OFR Financial Stability Assessment: Risks in Medium Range But U.K. Vote Weighs
Published: July 25, 2016
WASHINGTON – The U.S. Office of Financial Research released today its mid-year summary assessment of threats to U.S. financial stability, concluding that overall risks remain in the medium range but have been pushed higher by the United Kingdom vote to exit the European Union.
“The result of the U.K. referendum surprised financial markets and was a negative shock to investor confidence. It introduces months or years of uncertainty about the rules governing the U.K.’s investment, financing, and trade relations with Europe and the rest of the world,” said OFR Director Richard Berner.
“Larger shocks to confidence are possible as those deliberations and negotiations play out,” Berner said. “Because the U.K. economy and especially the U.K. financial system are highly connected with the rest of Europe and the United States, severe adverse outcomes in the U.K. and spillovers to Europe could pose a risk to U.S. financial stability.”

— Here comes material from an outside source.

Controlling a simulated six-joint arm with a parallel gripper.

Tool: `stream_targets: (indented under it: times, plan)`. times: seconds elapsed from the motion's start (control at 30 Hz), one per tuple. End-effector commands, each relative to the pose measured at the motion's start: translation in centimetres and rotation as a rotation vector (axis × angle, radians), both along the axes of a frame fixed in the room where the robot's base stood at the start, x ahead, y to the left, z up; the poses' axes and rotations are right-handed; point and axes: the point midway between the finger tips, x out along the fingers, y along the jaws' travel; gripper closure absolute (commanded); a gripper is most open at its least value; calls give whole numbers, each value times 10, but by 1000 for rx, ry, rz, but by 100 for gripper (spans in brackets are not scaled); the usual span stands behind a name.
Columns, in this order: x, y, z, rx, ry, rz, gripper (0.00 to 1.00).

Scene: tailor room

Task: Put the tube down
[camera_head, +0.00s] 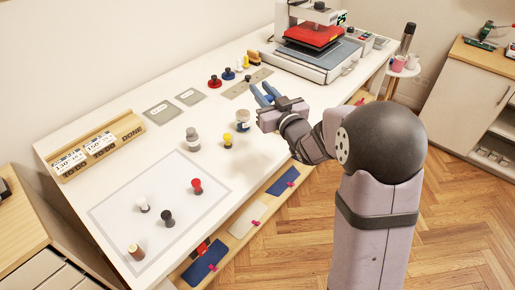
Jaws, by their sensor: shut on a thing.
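My gripper (264,96) is over the white worktable (130,125), toward its right edge, with its two blue fingers pointing up and left in the picture. It is shut on the tube, which is too small or too hidden by the fingers to make out. I cannot tell how high it is above the table.
A pale mat (120,210) holds several spools. A wooden rack with cards (97,146) is at left. Flat grey plates (160,112) lie behind. A red-topped press (312,36) stands at the far end.

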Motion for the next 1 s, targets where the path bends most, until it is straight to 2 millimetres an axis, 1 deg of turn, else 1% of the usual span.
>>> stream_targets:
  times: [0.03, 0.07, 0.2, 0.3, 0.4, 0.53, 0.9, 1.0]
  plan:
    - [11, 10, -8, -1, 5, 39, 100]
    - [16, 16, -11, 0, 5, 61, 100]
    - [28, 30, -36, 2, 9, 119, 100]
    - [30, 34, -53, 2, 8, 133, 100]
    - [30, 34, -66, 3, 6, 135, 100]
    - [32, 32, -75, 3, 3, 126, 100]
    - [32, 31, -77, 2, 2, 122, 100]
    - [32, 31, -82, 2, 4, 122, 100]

The key vulnerabilities discussed last December in the OFR’s 2015 Financial Stability Report also remain.
- Credit risks in U.S. nonfinancial businesses and in some major foreign markets are still elevated.
- Long-term U.S. interest rates have declined to ultra-low levels, which can motivate excessive risk-taking and borrowing; many key foreign interest rates are now negative, with uncertain consequences for financial stability.
- Uneven resilience persists in the U.S. financial system.
These vulnerabilities are weaknesses in the financial system that can originate, amplify, or transmit shocks, whether those shocks come from the United States, U.K., or elsewhere.
Today’s mid-year summary report supplements the OFR’s comprehensive Financial Stability Report, published at the end of each year. The assessment is based on the OFR’s Financial Stability Monitor — a heat map of key risk indicators — as well as the OFR’s broad surveillance of the financial system, research, and data analysis.